Data Warehouse Expansion/Upgrade via SMP Scale-Up

Most data warehouses run on SMP servers with SAN/NAS as the storage.

How do we know this? Well there can't be many data warehouses running on a single CPU, surely? There aren't many running MPP - maybe a few thousand globally (Teradata - thousands, Netezza - hundreds)? That leaves the rest, probably tens or hundreds of thousands of systems running the traditional SMP stack. So what happens when Johnny User inevitably complains about query performance, and/or lack of  space to hold his wondrous creations? Fast is never fast enough and more space is never enough. This is hardly new news to most of us.

So, when the inevitable complaint reaches IT what happens? Well, most of the time an 'upgrade' is proposed. The sales guy promised it would be X times faster or Y% bigger, the users are footing the bill (ho, ho!) and the techies are more than happy noodling away adding better/faster/more 'stuff' to the system. An all round winner, surely?

This is the 'SMP scale-up' or 'fat node' approach in action - throwing more 'stuff' at the problem e.g CPUs, RAM, disks and making a fatter SMP node. But, crucially, it's a fatter single SMP node.

What are the benefits of this approach:

- uses 'commodity' x86 servers from HP, Dell, IBM etc

- uses existing SAN/NAS infrastructure

- DBMS skills abundant in-house

- OS skills abundant in-house

Even when there is compelling reason for a platform change, at least in the eyes of a 3rd party observer, this is often the last thing that will get discussed. Why? Well, 'turkeys don't vote for Xmas' and DBAs don't vote for change."Will this work?" asks users or management..."of course it will, after we've upgraded to version X and added more Y..." reply the techies.

So off they go and build a star schema with a plan to "add more stuff" as and when it's needed as the get-out-of-jail-card.SMP data warehouses use general purpose/OLTP databases such as SQL Server or Oracle to support BI, which is not what they were designed for. Fundementally though, the underlying single SMP 'fat node' does not scale and every upgrade costs more than the last - diminishing returns in action.

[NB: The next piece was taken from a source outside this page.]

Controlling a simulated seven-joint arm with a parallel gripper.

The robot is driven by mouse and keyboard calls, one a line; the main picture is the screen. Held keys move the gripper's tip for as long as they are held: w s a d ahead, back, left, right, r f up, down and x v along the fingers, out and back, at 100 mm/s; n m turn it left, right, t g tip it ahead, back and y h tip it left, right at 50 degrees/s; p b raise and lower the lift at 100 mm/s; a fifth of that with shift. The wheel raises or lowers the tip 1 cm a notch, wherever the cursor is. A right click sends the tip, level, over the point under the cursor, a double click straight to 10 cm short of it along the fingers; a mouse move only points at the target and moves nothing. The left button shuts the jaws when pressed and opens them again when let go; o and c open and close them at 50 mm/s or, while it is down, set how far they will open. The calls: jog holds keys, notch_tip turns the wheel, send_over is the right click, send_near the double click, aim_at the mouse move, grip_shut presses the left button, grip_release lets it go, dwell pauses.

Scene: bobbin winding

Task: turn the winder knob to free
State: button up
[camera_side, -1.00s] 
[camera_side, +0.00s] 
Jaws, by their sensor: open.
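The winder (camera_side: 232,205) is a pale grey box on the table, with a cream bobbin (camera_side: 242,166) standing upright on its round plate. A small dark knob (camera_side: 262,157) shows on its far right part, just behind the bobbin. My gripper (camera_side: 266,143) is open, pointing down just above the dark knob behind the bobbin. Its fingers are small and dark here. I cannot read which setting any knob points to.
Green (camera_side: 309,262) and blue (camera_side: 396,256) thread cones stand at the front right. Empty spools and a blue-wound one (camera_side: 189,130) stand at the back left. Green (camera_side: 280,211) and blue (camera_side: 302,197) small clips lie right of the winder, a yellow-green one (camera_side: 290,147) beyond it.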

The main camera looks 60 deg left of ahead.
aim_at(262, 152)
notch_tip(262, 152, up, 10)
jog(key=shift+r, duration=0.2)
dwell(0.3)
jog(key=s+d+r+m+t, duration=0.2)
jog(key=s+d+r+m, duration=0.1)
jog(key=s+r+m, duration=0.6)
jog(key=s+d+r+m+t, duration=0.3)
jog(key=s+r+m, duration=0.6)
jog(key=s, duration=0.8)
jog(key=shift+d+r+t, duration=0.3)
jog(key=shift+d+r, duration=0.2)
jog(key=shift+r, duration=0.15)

'Fat node' drawbacks include the following:

- poor load performance

- poor backup performance

- poor query performance

- poor query concurrency

- poor unload performance

- poor query optimisation

- impact on shared SAN/NAS users

It's also hard to know why it doesn't work when the stack consists of a general purpose DBMS running on SMP tin and SAN/NAS storage, which is often shared  ('not my fault' syndrome). Ironically, none of the components are normally broken, it's just resource contention inherent in the approach.

So, if the SMP 'fat node' stack is hard to tune and lacks scalability, why do most data  warehouses end up getting built this way? Well, at the outset it looks/feels like the right thing to do ("we have all the parts and the skills") and there is often a mistaken belief that it will work. The rest of the industry can't be wrong, after all.

Data volumes in the past may have meant that most sites could actually get away with this approach, but this is increasingly not the case. The evidence in support of this is the recent advent of Oracle Exadata and Microsoft SQL Server 2008 R2 Parallel Data Warehouse ("Madison").

Oracle and Microsoft clearly recognise the limits inherent in the SMP 'fat node' approach to data warehousing.The future is parallel ;-)

Footnote - I actually presented a paper on SMP and MPP scaling several years ago.